*REQUIRED TASK*: Retype the listing that follows, exactly as written.

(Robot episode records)
[start]

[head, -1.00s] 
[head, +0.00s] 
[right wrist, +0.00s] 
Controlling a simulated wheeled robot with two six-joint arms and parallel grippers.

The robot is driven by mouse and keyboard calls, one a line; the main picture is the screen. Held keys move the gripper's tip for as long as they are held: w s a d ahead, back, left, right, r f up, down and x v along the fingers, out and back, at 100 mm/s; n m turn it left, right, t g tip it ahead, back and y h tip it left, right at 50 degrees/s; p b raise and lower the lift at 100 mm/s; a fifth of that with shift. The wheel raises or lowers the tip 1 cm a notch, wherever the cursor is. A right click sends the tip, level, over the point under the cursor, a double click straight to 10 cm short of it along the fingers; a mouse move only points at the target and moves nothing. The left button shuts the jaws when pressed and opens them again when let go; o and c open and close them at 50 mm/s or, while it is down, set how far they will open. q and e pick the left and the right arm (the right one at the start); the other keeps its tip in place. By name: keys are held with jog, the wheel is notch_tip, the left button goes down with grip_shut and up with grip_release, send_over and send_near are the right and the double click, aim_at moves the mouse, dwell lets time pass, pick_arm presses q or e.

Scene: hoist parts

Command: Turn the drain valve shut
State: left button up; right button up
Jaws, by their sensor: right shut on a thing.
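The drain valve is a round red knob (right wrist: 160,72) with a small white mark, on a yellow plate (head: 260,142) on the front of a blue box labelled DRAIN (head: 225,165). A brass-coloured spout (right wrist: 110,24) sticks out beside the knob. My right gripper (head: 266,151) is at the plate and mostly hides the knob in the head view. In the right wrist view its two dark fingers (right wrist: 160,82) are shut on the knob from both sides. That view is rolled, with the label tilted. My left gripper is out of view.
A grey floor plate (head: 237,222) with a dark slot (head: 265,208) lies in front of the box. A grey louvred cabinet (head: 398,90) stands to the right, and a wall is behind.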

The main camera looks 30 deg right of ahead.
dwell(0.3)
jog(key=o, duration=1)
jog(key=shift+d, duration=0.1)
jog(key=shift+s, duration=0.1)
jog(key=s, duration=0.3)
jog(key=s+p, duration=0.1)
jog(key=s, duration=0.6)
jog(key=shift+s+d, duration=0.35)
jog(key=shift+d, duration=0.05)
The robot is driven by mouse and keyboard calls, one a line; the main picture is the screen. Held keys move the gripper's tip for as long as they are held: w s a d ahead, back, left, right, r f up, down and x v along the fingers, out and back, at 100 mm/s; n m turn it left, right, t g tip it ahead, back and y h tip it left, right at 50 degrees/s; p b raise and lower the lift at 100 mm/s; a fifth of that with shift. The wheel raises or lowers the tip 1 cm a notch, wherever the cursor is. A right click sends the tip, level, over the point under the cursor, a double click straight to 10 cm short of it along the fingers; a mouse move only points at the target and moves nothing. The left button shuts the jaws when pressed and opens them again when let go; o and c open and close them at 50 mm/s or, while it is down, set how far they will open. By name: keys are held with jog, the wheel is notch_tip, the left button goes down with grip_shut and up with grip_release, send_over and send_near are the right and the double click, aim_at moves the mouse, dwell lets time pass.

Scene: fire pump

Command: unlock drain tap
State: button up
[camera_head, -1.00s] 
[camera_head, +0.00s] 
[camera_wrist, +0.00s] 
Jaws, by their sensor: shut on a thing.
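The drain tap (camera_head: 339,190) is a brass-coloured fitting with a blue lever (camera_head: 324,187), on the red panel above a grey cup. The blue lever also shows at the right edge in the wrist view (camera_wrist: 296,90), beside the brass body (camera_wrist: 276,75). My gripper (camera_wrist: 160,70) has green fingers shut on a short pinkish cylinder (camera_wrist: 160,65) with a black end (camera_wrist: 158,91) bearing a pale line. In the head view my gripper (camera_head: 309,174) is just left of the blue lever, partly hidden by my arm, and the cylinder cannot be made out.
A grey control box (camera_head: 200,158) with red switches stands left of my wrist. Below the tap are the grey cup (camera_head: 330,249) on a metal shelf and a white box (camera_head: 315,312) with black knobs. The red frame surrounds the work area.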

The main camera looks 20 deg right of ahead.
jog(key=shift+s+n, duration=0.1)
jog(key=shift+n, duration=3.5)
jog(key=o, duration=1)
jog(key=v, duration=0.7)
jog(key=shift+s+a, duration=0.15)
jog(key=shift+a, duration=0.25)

[end]

*WRITTEN ANSWER*:
[head, -1.00s] 
[head, +0.00s] 
[right wrist, +0.00s] 
Controlling a simulated wheeled robot with two six-joint arms and parallel grippers.

The robot is driven by mouse and keyboard calls, one a line; the main picture is the screen. Held keys move the gripper's tip for as long as they are held: w s a d ahead, back, left, right, r f up, down and x v along the fingers, out and back, at 100 mm/s; n m turn it left, right, t g tip it ahead, back and y h tip it left, right at 50 degrees/s; p b raise and lower the lift at 100 mm/s; a fifth of that with shift. The wheel raises or lowers the tip 1 cm a notch, wherever the cursor is. A right click sends the tip, level, over the point under the cursor, a double click straight to 10 cm short of it along the fingers; a mouse move only points at the target and moves nothing. The left button shuts the jaws when pressed and opens them again when let go; o and c open and close them at 50 mm/s or, while it is down, set how far they will open. q and e pick the left and the right arm (the right one at the start); the other keeps its tip in place. By name: keys are held with jog, the wheel is notch_tip, the left button goes down with grip_shut and up with grip_release, send_over and send_near are the right and the double click, aim_at moves the mouse, dwell lets time pass, pick_arm presses q or e.

Scene: hoist parts

Command: Turn the drain valve shut
State: left button up; right button up
Jaws, by their sensor: right shut on a thing.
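The drain valve is a round red knob (right wrist: 160,72) with a small white mark, on a yellow plate (head: 260,142) on the front of a blue box labelled DRAIN (head: 225,165). A brass-coloured spout (right wrist: 110,24) sticks out beside the knob. My right gripper (head: 266,151) is at the plate and mostly hides the knob in the head view. In the right wrist view its two dark fingers (right wrist: 160,82) are shut on the knob from both sides. That view is rolled, with the label tilted. My left gripper is out of view.
A grey floor plate (head: 237,222) with a dark slot (head: 265,208) lies in front of the box. A grey louvred cabinet (head: 398,90) stands to the right, and a wall is behind.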

The main camera looks 30 deg right of ahead.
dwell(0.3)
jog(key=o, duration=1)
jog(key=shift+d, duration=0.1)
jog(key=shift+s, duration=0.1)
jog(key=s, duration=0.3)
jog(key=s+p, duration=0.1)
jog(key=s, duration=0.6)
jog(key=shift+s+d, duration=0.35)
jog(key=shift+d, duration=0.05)
The robot is driven by mouse and keyboard calls, one a line; the main picture is the screen. Held keys move the gripper's tip for as long as they are held: w s a d ahead, back, left, right, r f up, down and x v along the fingers, out and back, at 100 mm/s; n m turn it left, right, t g tip it ahead, back and y h tip it left, right at 50 degrees/s; p b raise and lower the lift at 100 mm/s; a fifth of that with shift. The wheel raises or lowers the tip 1 cm a notch, wherever the cursor is. A right click sends the tip, level, over the point under the cursor, a double click straight to 10 cm short of it along the fingers; a mouse move only points at the target and moves nothing. The left button shuts the jaws when pressed and opens them again when let go; o and c open and close them at 50 mm/s or, while it is down, set how far they will open. By name: keys are held with jog, the wheel is notch_tip, the left button goes down with grip_shut and up with grip_release, send_over and send_near are the right and the double click, aim_at moves the mouse, dwell lets time pass.

Scene: fire pump

Command: unlock drain tap
State: button up
[camera_head, -1.00s] 
[camera_head, +0.00s] 
[camera_wrist, +0.00s] 
Jaws, by their sensor: shut on a thing.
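The drain tap (camera_head: 339,190) is a brass-coloured fitting with a blue lever (camera_head: 324,187), on the red panel above a grey cup. The blue lever also shows at the right edge in the wrist view (camera_wrist: 296,90), beside the brass body (camera_wrist: 276,75). My gripper (camera_wrist: 160,70) has green fingers shut on a short pinkish cylinder (camera_wrist: 160,65) with a black end (camera_wrist: 158,91) bearing a pale line. In the head view my gripper (camera_head: 309,174) is just left of the blue lever, partly hidden by my arm, and the cylinder cannot be made out.
A grey control box (camera_head: 200,158) with red switches stands left of my wrist. Below the tap are the grey cup (camera_head: 330,249) on a metal shelf and a white box (camera_head: 315,312) with black knobs. The red frame surrounds the work area.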

The main camera looks 20 deg right of ahead.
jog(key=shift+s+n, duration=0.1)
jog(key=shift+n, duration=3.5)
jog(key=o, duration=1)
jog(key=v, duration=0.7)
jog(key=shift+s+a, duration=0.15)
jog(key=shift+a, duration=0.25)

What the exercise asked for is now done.